1″Les Grecs pleurnichent, mais ils sont les seuls responsables de ce qui leur arrive »

Les dirigeants grecs ont fait de grosses erreurs, sans doute. Ils ont maquillé leurs comptes pour entrer dans l’euro, avec l’aide de la banque Goldman Sachs. De même, ils ne se sont pas attaqué avec assez de vigueur au clientélisme de leur système politique.

L’UE ne les a pas aidés dans cette tâche.

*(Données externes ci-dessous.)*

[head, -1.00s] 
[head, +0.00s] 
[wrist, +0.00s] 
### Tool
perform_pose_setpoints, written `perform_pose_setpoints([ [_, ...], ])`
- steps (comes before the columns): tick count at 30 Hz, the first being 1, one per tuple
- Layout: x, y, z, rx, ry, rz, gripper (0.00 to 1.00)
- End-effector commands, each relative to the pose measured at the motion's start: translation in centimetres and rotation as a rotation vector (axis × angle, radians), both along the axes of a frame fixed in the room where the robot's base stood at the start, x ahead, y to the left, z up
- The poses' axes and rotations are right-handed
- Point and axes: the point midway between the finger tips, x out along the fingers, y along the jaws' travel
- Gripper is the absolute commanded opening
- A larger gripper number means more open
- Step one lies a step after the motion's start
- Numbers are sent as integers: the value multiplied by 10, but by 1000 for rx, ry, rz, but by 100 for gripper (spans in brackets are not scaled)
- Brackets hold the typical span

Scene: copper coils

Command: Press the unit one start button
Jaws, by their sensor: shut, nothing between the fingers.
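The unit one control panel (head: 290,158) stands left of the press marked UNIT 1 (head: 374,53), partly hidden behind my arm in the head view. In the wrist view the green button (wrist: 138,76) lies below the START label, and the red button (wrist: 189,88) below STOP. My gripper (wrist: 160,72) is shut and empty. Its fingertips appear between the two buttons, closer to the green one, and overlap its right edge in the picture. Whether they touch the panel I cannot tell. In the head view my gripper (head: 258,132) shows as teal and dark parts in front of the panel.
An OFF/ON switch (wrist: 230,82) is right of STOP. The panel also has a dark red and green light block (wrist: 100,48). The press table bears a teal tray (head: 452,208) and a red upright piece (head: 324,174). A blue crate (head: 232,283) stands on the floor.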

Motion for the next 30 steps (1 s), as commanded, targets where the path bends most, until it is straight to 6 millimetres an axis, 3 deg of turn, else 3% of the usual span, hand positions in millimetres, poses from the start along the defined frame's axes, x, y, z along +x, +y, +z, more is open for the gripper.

Mais le nouveau gouvernement grec, composé de personnalités qui n’ont jamais été mêlées jusque là au pouvoir, n’est pas corrompu : c’est le mieux placé pour conduire la réforme de l’Etat.

Il faut donc l’aider au lieu de l’enfoncer

Mettre sur le dos des Grecs leur quasi-faillite est injuste.

Leurs problèmes ont été déclenchés par la crise américaine des subprimes :

avant 2008, les chiffres de l’économie grecque étaient encourageants. Le PIB par habitant était passé de 22.000 euros à 30.000 euros entre 1999 et 2007.

Et depuis quelques années, ce ne sont pas eux qui coordonnent la politique économique du pays, c’est la troïka : UE, BCE, FMI. L’austérité qui leur a été imposée par ce trio a terriblement aggravé les choses. De ce point de vue, c’est plutôt l’UE qui a une dette envers les Grecs.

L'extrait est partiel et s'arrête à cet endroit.